Dataset content
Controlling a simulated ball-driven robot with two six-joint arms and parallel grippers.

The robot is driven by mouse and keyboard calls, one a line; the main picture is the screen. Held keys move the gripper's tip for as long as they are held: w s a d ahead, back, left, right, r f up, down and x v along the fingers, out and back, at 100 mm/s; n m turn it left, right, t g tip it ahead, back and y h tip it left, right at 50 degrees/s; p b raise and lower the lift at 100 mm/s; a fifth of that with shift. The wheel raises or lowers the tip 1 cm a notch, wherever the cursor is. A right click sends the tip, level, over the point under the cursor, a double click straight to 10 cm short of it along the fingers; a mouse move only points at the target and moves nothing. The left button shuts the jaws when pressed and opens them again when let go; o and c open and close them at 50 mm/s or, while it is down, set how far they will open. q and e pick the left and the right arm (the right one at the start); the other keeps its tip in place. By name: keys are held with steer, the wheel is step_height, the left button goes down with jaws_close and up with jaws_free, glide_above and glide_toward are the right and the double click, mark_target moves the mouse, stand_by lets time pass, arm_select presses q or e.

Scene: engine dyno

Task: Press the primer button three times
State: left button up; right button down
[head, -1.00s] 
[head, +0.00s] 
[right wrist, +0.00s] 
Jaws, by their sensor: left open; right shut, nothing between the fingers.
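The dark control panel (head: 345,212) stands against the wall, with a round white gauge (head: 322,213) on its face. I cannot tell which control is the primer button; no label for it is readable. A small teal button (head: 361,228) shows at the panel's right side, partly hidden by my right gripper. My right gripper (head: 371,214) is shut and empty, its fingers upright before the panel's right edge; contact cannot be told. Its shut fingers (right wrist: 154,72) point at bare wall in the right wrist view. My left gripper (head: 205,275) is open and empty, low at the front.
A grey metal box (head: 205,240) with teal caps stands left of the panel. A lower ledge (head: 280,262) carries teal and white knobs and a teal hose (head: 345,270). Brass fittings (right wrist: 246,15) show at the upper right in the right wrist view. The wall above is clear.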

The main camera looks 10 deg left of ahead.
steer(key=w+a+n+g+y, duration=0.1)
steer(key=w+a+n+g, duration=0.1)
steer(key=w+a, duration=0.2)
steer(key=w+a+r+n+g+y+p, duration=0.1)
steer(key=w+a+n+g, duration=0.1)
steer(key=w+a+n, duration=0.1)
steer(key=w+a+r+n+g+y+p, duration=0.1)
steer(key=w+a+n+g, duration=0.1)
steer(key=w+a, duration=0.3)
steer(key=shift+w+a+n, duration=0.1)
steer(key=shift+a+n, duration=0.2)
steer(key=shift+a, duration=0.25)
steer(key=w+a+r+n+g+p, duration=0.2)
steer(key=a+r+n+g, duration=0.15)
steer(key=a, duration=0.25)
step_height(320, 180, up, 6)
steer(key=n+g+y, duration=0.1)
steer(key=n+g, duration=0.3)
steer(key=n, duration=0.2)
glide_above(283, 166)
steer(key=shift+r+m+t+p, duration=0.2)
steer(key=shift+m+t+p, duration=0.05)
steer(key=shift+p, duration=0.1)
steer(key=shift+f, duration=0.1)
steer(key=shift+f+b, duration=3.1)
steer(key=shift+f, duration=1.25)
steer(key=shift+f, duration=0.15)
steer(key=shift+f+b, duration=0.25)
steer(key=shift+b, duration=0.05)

To do
Each line of the material must be restated exactly.

Task solution
Controlling a simulated ball-driven robot with two six-joint arms and parallel grippers.

The robot is driven by mouse and keyboard calls, one a line; the main picture is the screen. Held keys move the gripper's tip for as long as they are held: w s a d ahead, back, left, right, r f up, down and x v along the fingers, out and back, at 100 mm/s; n m turn it left, right, t g tip it ahead, back and y h tip it left, right at 50 degrees/s; p b raise and lower the lift at 100 mm/s; a fifth of that with shift. The wheel raises or lowers the tip 1 cm a notch, wherever the cursor is. A right click sends the tip, level, over the point under the cursor, a double click straight to 10 cm short of it along the fingers; a mouse move only points at the target and moves nothing. The left button shuts the jaws when pressed and opens them again when let go; o and c open and close them at 50 mm/s or, while it is down, set how far they will open. q and e pick the left and the right arm (the right one at the start); the other keeps its tip in place. By name: keys are held with steer, the wheel is step_height, the left button goes down with jaws_close and up with jaws_free, glide_above and glide_toward are the right and the double click, mark_target moves the mouse, stand_by lets time pass, arm_select presses q or e.

Scene: engine dyno

Task: Press the primer button three times
State: left button up; right button down
[head, -1.00s] 
[head, +0.00s] 
[right wrist, +0.00s] 
Jaws, by their sensor: left open; right shut, nothing between the fingers.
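The dark control panel (head: 345,212) stands against the wall, with a round white gauge (head: 322,213) on its face. I cannot tell which control is the primer button; no label for it is readable. A small teal button (head: 361,228) shows at the panel's right side, partly hidden by my right gripper. My right gripper (head: 371,214) is shut and empty, its fingers upright before the panel's right edge; contact cannot be told. Its shut fingers (right wrist: 154,72) point at bare wall in the right wrist view. My left gripper (head: 205,275) is open and empty, low at the front.
A grey metal box (head: 205,240) with teal caps stands left of the panel. A lower ledge (head: 280,262) carries teal and white knobs and a teal hose (head: 345,270). Brass fittings (right wrist: 246,15) show at the upper right in the right wrist view. The wall above is clear.

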The main camera looks 10 deg left of ahead.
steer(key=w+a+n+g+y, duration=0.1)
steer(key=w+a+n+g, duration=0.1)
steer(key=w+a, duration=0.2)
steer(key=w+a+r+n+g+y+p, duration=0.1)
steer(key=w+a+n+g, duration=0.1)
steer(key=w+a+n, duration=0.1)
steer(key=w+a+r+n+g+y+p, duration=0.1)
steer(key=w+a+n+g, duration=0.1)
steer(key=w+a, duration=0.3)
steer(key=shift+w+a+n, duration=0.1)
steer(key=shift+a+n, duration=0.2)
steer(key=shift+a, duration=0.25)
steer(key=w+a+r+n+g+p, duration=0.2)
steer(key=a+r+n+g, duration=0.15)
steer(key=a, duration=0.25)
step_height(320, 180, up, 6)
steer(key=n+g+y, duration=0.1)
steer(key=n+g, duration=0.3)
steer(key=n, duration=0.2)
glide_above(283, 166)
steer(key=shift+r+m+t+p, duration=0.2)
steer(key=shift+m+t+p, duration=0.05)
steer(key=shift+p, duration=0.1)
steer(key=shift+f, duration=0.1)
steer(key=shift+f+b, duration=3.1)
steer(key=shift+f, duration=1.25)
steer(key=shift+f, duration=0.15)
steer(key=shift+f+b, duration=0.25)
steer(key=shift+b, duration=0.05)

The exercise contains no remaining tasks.